Nello stanzone un po’ alla volta venne adibito un gabinetto, portata la luce elettrica, una radio, dei fornelletti per riscaldare le vivande, un tavolo e delle sedie. 

Pietro Lestini

La chiesa di San Gioacchino in Prati

La soffitta dove sono stati nascosti i perseguitati

La targa che ricorda il tributo dello Stato d’Israele a coloro che aiutarono gli ebrei

Come trascorrevano il tempo

Ancora oggi quella soffitta, in cui la vita si svolgeva soprattutto di notte, ci parla grazie agli oggetti ritrovati (il gioco enigmistico Crox, una serie di disegni su fogli di carta sulla vita dei rifugiati, ora custoditi in un armadio in sagrestia) e ai murales fatti dai rifugiati: un uomo che si copre il volto, un Cristo sofferente, una Madonna con bambino, alcuni alberi e una casa di campagna.
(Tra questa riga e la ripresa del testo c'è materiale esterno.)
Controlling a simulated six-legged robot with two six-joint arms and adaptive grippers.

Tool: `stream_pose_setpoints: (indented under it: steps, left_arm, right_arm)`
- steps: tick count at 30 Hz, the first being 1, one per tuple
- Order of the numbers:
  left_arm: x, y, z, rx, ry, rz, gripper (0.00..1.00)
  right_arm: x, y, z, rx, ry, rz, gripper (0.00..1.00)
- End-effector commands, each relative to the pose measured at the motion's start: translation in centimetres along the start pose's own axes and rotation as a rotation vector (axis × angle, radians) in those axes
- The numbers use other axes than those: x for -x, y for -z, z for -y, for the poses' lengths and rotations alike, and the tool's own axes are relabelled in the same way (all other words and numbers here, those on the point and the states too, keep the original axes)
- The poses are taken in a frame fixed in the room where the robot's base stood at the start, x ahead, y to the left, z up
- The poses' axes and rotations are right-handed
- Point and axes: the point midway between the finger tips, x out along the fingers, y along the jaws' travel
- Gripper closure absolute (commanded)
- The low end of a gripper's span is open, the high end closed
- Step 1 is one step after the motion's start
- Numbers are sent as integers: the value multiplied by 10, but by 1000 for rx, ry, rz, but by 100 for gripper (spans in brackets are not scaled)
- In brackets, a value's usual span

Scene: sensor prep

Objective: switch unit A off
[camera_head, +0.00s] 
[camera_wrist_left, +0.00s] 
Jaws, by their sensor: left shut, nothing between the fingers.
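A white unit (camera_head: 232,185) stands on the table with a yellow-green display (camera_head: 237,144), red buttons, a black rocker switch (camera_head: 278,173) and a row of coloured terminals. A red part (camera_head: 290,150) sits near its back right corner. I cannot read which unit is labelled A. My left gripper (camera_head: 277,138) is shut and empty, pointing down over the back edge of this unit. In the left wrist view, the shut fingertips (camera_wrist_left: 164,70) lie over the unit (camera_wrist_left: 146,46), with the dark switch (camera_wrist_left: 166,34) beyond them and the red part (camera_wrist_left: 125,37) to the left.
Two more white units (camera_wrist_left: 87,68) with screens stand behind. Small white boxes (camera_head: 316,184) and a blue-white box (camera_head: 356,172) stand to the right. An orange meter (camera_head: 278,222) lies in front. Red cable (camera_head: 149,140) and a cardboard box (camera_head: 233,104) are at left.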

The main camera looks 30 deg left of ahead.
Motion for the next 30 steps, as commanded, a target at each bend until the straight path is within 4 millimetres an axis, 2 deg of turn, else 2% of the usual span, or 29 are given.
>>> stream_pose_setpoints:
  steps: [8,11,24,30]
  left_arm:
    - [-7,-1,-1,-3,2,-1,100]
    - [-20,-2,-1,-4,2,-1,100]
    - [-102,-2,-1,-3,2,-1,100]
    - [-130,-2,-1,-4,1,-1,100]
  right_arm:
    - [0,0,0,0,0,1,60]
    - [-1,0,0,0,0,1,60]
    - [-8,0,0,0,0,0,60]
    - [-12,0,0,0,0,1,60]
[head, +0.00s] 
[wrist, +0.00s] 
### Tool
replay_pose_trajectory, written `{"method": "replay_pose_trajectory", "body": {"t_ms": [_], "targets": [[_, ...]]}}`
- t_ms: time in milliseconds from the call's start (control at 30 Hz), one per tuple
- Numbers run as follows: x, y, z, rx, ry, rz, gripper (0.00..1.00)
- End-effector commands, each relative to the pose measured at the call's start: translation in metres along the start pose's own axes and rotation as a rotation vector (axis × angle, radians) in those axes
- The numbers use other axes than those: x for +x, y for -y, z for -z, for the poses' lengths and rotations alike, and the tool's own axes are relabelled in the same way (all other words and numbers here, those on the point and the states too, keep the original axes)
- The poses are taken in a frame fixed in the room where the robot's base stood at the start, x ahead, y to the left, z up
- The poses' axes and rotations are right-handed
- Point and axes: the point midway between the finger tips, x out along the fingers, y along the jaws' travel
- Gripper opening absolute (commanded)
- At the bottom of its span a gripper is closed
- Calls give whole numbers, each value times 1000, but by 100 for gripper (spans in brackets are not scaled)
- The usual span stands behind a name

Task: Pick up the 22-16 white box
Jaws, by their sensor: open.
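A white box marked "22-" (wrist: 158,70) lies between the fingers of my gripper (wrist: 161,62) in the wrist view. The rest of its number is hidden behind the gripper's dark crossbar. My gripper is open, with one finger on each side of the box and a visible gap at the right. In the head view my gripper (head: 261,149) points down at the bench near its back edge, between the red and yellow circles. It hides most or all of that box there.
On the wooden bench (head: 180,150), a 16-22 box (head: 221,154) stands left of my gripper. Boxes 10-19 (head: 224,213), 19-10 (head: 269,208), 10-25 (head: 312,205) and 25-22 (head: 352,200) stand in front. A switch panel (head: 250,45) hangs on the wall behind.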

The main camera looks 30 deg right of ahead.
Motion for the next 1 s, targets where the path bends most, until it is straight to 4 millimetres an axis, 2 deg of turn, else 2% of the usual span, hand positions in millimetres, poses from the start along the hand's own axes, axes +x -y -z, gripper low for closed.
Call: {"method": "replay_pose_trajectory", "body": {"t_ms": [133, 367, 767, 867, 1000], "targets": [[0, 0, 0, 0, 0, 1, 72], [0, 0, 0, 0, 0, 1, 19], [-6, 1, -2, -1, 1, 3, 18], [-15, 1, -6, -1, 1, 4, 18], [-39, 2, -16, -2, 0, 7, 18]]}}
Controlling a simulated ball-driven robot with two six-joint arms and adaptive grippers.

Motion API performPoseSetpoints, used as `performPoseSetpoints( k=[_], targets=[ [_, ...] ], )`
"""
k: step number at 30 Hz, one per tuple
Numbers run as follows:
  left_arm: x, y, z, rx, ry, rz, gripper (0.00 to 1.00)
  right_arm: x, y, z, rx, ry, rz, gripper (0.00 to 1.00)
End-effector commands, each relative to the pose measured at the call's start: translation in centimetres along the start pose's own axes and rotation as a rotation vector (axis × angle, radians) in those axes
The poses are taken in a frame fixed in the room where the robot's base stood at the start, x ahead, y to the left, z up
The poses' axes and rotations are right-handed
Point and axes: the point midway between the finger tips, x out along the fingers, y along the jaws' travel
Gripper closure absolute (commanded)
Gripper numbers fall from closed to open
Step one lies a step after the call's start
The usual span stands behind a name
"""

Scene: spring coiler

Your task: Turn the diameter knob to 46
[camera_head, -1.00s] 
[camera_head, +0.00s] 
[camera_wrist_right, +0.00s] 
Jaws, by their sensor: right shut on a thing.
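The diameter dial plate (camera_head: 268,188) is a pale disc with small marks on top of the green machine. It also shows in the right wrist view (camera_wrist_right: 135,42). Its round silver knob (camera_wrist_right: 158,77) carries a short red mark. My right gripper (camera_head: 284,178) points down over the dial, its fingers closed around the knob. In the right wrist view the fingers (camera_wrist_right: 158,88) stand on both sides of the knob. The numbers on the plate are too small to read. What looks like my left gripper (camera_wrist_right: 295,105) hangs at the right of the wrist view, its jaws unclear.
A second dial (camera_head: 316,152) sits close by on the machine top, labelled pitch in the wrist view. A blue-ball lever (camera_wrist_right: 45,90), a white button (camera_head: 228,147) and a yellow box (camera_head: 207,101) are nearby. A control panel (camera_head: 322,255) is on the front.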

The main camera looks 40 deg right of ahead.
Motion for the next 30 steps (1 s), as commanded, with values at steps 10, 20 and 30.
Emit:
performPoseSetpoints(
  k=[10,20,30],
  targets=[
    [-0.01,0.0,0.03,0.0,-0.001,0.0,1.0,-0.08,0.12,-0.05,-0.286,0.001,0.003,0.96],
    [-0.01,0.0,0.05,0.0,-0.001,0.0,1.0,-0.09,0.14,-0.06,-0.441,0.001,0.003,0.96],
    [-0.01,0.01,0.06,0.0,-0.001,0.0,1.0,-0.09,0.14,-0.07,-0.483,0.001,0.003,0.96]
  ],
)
Dall’ottobre del 1943 al giugno del 1944 vi sono passati 35 uomini, registrati dallo stesso organizzatore Pietro Lestini: soldati, ufficiali, dissidenti politici e i quattro ebrei: Alberto Moscati e suo figlio Leopoldo, detto Poldo, quindicenne e i fratelli Arrigo e Gilberto Finzi. 

Lo stesso Leopoldo Moscati, spiegando che cosa animava quel gruppo di religiosi e di laici dichiarò: «Un verissimo spirito umanitario, senza che sia mai trapelato alcun interesse e pressione di carattere economico, religioso, politico…».